The monthly traffic review isn't about celebrating wins or stressing about drops. It's about spotting patterns early enough to do something before they get worse.
In Google Search Console, go to Performance. Set the date range to the last 3 months and compare it to the 3 months before that. You want a trend, not a snapshot. One bad week is noise. A consistent direction over 12 weeks is something worth acting on.
Start with impressions. If impressions are rising but clicks aren't following, your pages are appearing in search but not getting clicked. That's a meta description or title problem, not a ranking problem. Fix the copy first.
If both impressions and clicks are dropping on a specific page, something shifted. Your ranking slipped, a competitor jumped above you, or the search intent changed and your page no longer matches what people want. Go to the Pages tab, click into that page, and check which queries are declining.
Check your analytics for channel trends. In PostHog or Google Analytics, look at traffic by source. Which channels are growing? A drop in organic offset by direct or referral traffic means your brand is growing even if SEO is flat. A drop across all channels is usually technical.
Run this as a 3-month loop. Month one: establish your baseline — total clicks, impressions, average position. Month two: compare and flag pages that dropped more than 20% in clicks. Those are your priority fixes. Month three: check if the pages you updated recovered. Did new pages start gaining impressions?
This rhythm keeps you from reacting in a panic to every Google update and helps you tell actual problems apart from temporary fluctuations.

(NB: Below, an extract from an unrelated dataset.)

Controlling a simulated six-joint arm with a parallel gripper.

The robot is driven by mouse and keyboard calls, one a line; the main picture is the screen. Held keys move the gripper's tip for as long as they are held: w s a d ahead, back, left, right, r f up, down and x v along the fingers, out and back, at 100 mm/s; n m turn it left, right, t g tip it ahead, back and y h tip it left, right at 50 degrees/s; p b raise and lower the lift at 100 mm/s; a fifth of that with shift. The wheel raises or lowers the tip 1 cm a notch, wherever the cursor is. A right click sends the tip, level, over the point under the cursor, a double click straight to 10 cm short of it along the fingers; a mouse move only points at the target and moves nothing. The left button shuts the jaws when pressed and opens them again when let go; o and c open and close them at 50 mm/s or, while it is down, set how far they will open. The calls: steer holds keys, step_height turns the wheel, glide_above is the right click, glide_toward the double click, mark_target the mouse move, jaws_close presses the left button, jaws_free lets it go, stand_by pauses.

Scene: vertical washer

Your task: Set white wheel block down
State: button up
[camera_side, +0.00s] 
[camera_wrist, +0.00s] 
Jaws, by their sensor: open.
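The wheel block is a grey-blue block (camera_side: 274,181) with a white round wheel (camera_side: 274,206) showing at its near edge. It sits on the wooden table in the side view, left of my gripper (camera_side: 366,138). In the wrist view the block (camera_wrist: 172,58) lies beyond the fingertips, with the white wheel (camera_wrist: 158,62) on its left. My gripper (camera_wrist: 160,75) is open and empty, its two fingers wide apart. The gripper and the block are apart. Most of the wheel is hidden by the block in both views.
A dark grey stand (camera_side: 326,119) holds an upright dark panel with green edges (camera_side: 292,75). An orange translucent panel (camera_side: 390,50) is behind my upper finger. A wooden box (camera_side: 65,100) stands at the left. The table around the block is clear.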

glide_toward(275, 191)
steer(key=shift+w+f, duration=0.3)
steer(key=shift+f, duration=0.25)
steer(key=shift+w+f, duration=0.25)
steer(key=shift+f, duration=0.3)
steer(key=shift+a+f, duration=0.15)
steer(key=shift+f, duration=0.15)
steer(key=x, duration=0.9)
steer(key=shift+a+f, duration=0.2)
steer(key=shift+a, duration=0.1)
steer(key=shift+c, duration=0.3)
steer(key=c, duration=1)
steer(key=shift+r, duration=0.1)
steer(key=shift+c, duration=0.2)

A spike in impressions with no clicks usually means you started ranking for a keyword that doesn't match your page — either update the page to target it properly, or ignore it if it's irrelevant. A page dropping 5-10 positions over two months is almost always being outranked by a competitor who published a better version. Pull up their page, see what they cover that you don't, and update. A sudden across-the-board traffic drop in a single week is usually technical: pages accidentally set to noindex, a sitemap issue, or a redirect problem. Check the Coverage report in GSC right away.
How to do it on Webflow?
- Analytics tool: Search for Traffic Acquisition (Channels on Posthog) and anlyze your best page views
- In Google Search Console, analyze Performance Reports and look for changes in impressions and clicks.